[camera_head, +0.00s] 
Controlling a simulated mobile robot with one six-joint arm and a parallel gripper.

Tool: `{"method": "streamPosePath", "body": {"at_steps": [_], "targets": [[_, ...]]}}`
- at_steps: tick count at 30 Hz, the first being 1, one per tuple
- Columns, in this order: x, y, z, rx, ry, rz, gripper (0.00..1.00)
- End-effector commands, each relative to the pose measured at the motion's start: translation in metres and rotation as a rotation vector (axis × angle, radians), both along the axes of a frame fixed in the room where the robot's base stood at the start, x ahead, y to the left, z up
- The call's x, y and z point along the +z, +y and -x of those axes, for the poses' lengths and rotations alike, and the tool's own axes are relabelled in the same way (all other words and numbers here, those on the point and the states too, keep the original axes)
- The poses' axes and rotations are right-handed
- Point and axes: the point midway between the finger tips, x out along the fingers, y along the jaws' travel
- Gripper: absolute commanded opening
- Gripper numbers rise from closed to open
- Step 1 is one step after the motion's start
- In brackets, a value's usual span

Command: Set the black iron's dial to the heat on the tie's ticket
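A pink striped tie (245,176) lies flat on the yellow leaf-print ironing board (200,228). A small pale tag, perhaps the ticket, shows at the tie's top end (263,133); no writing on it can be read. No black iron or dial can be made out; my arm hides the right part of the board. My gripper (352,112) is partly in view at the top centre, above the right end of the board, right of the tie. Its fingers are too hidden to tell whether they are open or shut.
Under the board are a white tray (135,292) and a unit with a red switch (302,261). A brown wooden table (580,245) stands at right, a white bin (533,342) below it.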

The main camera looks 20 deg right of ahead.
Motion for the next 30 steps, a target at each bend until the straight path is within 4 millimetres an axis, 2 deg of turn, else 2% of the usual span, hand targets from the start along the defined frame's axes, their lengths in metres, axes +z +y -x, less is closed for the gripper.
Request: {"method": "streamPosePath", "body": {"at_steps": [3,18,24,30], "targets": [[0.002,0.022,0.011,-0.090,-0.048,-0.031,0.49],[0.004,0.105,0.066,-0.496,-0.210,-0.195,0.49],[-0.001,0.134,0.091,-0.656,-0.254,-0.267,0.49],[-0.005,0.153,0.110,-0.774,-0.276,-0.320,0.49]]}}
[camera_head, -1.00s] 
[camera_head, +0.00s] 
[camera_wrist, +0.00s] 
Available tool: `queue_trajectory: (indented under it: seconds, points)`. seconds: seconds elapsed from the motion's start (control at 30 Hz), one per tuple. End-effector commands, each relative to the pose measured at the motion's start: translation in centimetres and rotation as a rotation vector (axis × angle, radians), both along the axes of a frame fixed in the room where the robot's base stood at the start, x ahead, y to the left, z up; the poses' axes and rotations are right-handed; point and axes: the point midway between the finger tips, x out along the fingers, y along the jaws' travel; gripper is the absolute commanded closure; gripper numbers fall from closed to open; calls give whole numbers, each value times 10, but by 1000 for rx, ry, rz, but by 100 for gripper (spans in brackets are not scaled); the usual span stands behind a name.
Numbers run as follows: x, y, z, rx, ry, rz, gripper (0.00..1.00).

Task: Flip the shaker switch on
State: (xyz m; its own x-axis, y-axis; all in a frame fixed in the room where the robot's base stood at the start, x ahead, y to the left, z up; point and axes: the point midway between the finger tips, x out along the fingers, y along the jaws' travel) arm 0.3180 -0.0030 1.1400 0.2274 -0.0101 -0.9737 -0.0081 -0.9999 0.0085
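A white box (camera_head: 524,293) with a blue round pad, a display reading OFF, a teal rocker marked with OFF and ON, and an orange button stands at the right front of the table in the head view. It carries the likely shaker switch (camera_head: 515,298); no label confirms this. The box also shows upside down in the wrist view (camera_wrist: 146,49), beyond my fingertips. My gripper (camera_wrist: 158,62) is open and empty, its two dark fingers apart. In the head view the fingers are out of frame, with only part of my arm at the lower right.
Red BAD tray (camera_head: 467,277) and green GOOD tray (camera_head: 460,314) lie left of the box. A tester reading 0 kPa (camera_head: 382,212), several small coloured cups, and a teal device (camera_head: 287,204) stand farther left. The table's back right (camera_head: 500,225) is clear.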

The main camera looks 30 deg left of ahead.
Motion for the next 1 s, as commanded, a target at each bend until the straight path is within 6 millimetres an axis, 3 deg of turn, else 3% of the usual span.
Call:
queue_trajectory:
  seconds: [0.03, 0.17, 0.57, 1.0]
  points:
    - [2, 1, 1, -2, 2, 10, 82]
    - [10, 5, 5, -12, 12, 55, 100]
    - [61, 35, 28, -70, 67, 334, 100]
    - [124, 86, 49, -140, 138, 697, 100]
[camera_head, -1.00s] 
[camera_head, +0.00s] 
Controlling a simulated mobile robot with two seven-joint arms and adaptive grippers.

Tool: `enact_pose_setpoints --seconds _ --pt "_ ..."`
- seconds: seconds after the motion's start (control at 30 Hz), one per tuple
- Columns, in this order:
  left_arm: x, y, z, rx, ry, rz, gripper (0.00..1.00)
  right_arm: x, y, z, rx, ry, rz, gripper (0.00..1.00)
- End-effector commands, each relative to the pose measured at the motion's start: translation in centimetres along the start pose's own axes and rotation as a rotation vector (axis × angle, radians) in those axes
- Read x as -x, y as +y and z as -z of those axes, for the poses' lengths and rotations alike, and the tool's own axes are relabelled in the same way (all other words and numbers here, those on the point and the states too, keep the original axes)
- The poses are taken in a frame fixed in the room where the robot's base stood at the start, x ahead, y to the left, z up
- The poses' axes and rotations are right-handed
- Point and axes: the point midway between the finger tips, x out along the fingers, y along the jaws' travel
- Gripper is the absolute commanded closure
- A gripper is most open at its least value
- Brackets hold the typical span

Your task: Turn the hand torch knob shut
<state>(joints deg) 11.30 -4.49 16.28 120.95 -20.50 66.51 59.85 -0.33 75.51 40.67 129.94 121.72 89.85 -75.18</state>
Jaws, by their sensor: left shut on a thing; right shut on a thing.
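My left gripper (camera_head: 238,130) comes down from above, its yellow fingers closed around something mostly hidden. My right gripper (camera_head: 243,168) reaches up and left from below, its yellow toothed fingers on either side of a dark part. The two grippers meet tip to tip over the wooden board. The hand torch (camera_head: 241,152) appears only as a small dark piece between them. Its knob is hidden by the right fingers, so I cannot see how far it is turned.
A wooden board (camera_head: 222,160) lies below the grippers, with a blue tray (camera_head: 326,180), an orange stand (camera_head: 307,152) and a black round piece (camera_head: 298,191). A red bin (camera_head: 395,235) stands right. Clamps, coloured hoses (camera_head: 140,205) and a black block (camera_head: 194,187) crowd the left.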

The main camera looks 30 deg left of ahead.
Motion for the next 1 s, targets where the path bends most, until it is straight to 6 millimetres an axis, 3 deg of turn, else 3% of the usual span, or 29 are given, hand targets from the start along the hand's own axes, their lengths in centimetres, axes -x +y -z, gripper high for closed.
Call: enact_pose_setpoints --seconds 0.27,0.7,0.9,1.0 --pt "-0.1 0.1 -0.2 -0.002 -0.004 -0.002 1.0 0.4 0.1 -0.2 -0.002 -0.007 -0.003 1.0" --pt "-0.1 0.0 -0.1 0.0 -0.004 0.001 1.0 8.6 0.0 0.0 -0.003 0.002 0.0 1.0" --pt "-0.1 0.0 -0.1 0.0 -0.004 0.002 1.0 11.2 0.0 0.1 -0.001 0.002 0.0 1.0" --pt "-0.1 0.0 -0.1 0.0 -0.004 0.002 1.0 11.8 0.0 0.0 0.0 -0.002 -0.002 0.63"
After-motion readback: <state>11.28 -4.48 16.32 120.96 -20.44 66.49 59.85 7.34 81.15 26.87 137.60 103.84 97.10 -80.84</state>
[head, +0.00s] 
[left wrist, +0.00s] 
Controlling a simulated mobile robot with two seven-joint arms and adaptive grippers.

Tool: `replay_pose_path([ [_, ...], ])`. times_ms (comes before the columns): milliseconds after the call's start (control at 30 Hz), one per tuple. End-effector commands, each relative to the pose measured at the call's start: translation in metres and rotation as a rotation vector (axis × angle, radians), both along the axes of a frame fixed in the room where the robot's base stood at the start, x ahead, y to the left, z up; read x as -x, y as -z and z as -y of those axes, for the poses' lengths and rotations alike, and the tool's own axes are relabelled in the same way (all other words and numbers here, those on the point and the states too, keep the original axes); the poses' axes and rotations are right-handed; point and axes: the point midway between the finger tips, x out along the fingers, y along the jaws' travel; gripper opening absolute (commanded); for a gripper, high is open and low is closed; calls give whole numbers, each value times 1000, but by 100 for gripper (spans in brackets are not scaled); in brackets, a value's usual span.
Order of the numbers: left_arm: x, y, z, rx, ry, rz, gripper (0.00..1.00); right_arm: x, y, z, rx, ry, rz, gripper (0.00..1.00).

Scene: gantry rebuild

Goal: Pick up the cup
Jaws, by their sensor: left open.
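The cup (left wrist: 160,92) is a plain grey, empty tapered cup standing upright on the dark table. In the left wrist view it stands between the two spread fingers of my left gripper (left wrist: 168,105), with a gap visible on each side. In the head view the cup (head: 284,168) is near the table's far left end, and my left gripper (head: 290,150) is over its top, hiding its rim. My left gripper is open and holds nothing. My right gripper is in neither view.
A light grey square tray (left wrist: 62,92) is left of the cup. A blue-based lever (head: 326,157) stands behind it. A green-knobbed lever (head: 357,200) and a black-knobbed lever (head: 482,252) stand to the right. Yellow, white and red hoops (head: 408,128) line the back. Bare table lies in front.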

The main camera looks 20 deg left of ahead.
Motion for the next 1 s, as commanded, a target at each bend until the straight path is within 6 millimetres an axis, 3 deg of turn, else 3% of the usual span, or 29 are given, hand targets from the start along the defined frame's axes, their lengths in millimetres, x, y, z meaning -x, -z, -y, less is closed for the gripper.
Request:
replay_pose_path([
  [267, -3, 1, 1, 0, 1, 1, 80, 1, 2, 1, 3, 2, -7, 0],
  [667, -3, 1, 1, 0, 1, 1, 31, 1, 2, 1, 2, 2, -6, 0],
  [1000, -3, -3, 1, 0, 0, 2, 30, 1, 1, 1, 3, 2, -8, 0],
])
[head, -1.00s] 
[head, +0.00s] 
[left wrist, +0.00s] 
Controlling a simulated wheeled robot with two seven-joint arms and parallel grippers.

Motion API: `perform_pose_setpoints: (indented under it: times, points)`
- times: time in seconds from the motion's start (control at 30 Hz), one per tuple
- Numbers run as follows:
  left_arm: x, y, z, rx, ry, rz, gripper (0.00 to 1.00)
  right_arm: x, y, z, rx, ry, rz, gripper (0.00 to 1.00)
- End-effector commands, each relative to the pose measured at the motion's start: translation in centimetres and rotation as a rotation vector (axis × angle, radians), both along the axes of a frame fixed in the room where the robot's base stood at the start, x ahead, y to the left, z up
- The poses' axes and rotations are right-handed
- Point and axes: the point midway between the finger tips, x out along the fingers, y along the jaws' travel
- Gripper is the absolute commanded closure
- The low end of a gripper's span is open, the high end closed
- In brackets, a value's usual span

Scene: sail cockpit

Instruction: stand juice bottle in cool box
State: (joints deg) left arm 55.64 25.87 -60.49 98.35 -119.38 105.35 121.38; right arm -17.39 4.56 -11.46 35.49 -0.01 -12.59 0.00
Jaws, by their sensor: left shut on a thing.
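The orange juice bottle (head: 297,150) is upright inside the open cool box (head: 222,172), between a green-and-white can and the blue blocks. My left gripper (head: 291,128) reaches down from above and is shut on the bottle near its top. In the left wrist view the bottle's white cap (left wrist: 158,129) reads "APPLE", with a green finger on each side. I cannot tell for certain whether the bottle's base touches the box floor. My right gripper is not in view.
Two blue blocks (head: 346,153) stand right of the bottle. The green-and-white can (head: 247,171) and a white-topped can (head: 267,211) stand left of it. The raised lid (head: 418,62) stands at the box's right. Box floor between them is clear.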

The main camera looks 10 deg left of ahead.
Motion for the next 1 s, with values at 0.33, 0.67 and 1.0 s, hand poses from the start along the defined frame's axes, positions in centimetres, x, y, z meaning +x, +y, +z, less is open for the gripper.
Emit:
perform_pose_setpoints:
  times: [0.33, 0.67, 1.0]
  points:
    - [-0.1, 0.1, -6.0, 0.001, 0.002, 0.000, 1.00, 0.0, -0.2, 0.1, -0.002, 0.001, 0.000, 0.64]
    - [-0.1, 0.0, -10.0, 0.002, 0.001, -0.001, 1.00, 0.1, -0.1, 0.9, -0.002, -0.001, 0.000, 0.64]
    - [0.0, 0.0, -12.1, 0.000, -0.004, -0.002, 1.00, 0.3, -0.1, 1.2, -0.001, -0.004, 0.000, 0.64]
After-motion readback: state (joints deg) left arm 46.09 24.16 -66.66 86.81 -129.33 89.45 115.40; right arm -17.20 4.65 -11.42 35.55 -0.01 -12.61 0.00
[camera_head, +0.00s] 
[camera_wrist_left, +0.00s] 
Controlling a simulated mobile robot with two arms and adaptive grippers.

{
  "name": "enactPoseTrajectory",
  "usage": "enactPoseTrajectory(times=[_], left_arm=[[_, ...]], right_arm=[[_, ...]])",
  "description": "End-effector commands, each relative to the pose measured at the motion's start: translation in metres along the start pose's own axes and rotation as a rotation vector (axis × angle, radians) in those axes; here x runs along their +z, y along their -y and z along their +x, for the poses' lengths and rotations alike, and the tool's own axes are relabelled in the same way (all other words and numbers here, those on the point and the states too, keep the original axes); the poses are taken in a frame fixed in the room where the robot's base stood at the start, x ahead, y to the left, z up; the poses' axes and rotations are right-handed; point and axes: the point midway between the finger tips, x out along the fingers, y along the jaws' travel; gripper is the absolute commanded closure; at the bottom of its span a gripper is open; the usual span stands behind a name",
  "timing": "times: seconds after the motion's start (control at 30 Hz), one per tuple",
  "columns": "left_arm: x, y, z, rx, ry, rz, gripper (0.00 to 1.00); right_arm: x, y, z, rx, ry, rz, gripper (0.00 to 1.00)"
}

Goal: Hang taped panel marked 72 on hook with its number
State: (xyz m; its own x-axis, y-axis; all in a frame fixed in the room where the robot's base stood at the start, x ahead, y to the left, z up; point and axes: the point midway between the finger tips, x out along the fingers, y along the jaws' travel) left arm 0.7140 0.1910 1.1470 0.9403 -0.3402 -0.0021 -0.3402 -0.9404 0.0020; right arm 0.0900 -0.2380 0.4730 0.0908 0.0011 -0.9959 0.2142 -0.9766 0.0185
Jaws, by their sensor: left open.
##############################
Aim — Go over the records above and tally the lines with the word "parallel" in them. Give the number alone.

Result of the exercise — 2